You must include with your submission a copy of the git log output showing at least five commits to the repository. Save the git log
output into a file called gitlog.txt
(e.g. by doing git log > gitlog.txt)
.
README
You need to submit a file called README
(not README.txt
or README.md
, etc – just README
), including information about additional changes you made (besides the program specification) and anything the graders should know about your submission. In your README
you should:
- Write your Hopkins ID (6 character code, not JHED login) at the top
- If applicable: Briefly justify the change you made to the structure of your program; why you defined additional functions, etc
- If applicable: Highlight anything you did that was particularly clever
- If applicable: Tell the graders if you couldn’t do everything. Where did you stop? What did you get stuck on? What are parts you already know do not work according to the requirements?
Makefile
Remember: You need to write your own Makefile. Make sure you have defined the target hw3
properly to compile your program. We will run make hw3
to compile your program. Failure to comply with this requirement will result in a zero score.
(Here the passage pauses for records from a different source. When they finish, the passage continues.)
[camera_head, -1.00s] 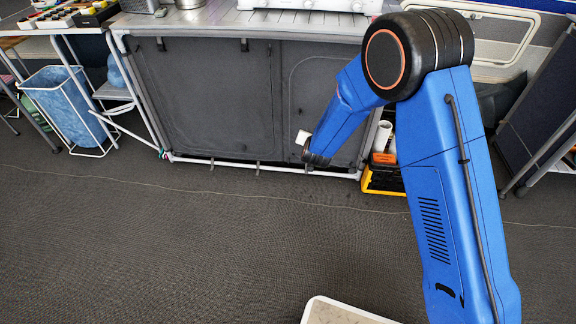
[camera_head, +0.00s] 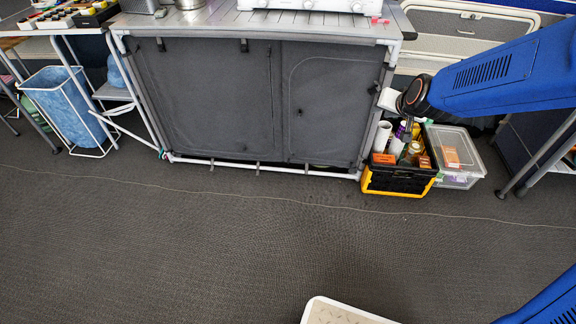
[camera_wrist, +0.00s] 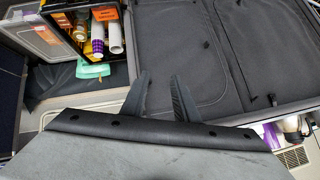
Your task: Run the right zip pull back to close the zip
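The grey fabric cabinet (camera_head: 215,105) stands under the counter, its front hanging flat. A curved seam outlines its right panel (camera_head: 335,110). A small dark tab, perhaps the right zip pull (camera_head: 299,113), hangs on that panel; a similar dark tab (camera_wrist: 207,43) shows in the wrist view. Whether the zip is open or shut along its length is too fine to tell. My gripper (camera_wrist: 161,76) is open and empty, its two dark fingers apart. In the head view it is at the cabinet's right edge, well right of the tab and apart from it.
A black and yellow crate (camera_head: 400,180) of bottles and a clear lidded box (camera_head: 458,160) stand on the floor below my gripper. The counter (camera_head: 225,24) carries a white stove (camera_head: 300,5). A blue bag in a stand (camera_head: 62,105) is at left.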

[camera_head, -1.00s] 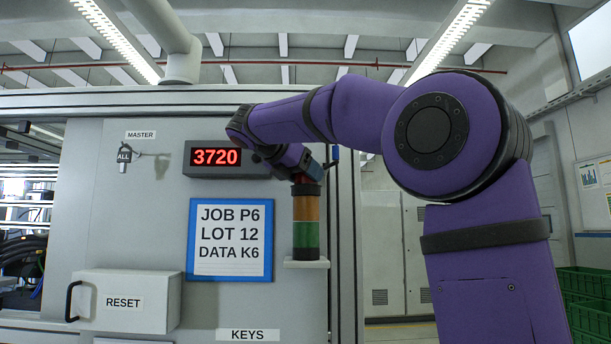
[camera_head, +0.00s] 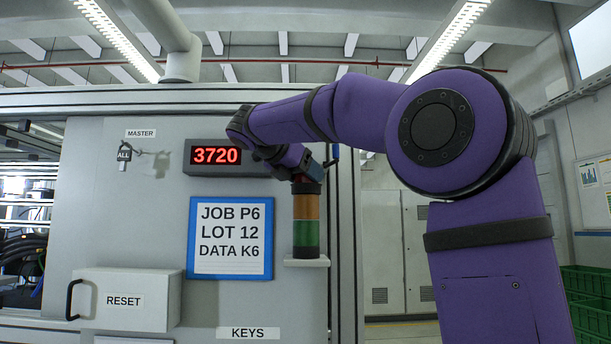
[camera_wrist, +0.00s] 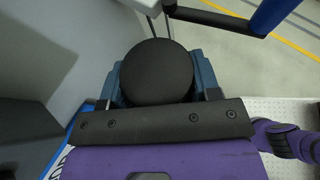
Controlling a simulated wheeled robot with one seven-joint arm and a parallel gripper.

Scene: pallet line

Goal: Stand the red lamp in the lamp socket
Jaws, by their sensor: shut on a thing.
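My gripper (camera_head: 306,184) is at the top of the lamp tower, with its blue fingers pointing down. In the wrist view the fingers (camera_wrist: 205,73) close on both sides of a round black cap (camera_wrist: 157,72), which I take to be the top of the red lamp. The lamp's red body is hidden by the cap and fingers. Directly below are the tower's amber section (camera_head: 306,207) and green section (camera_head: 306,232), upright. The lamp socket at the tower top is mostly hidden; I cannot tell whether the lamp is fully seated.
The tower stands on a small pale shelf (camera_head: 307,263) on the grey cabinet panel. To its left are a blue-framed job sign (camera_head: 230,275), a red number display (camera_head: 215,156) and a RESET box (camera_head: 125,300). A blue-and-black handle (camera_wrist: 270,15) is close beyond the gripper.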

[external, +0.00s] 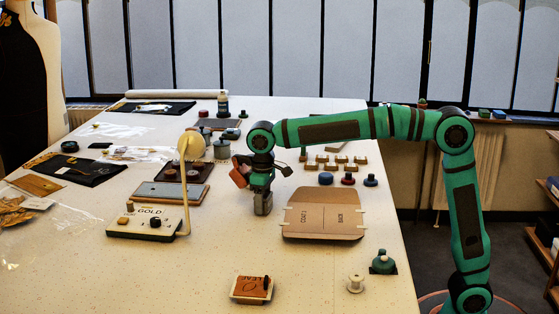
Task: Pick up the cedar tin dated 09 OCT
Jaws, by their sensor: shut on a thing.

Your submission to Gradescope
Create a .zip
file named hw3.zip
containing hw3.c
, maze.[c|h]
, print_functions.[c|h]
, Makefile
, gitlog.txt
, README
, and other source files that you have created (Never submit any executable or object files!).
Copy the hw3.zip
file to your local machine (using scp
or pscp
), and submit it to Gradescope. When you submit, Gradescope conducts a series of automatic tests. These do basic checks, e.g. to check that you submitted the right files. If you see error messages (in red), address them and resubmit. You may resubmit any number of times prior to the deadline; only your latest submission will be graded. Review the course syllabus for late submission policies (grace period and late days), and remember that if your final submitted code does not compile, you will likely earn a zero score for the assignment.
Remember that if your final submitted code does not compile, you will earn a zero score for the assignment.
Two notes regarding automatic checks for programming assignments:
- Passing an automatic check is not itself worth points. (There might be a nominal, low point value like 0.01 associated with a check, but that won’t count in the end.) The checks exist to help you and the graders find obvious errors.
- The automatic checks cover some of the requirements set out in the assignment, but not all. It is up to you to test your own work and ensure your programs satisfy all stated requirements. Passing all the automatic checks does not mean you have earned all the points.